Start of Raw data
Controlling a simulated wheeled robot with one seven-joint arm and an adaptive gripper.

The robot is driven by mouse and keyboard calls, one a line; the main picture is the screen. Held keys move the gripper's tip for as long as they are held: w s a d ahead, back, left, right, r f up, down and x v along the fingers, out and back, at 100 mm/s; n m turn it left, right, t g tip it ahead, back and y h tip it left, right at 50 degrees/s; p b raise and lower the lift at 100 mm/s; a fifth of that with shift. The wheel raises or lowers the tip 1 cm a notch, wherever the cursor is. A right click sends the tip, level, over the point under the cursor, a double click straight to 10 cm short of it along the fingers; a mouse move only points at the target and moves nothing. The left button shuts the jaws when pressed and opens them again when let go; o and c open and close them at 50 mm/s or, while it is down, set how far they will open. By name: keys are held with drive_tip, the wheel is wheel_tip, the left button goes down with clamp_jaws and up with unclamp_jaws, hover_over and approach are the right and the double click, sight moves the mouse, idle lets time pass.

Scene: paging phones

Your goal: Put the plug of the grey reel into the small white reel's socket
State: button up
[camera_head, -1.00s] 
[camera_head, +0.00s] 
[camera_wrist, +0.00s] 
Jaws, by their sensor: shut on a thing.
End of Raw data
Count each line above in which the string "with" appears, then state only the total.

* Answer for this exercise:
2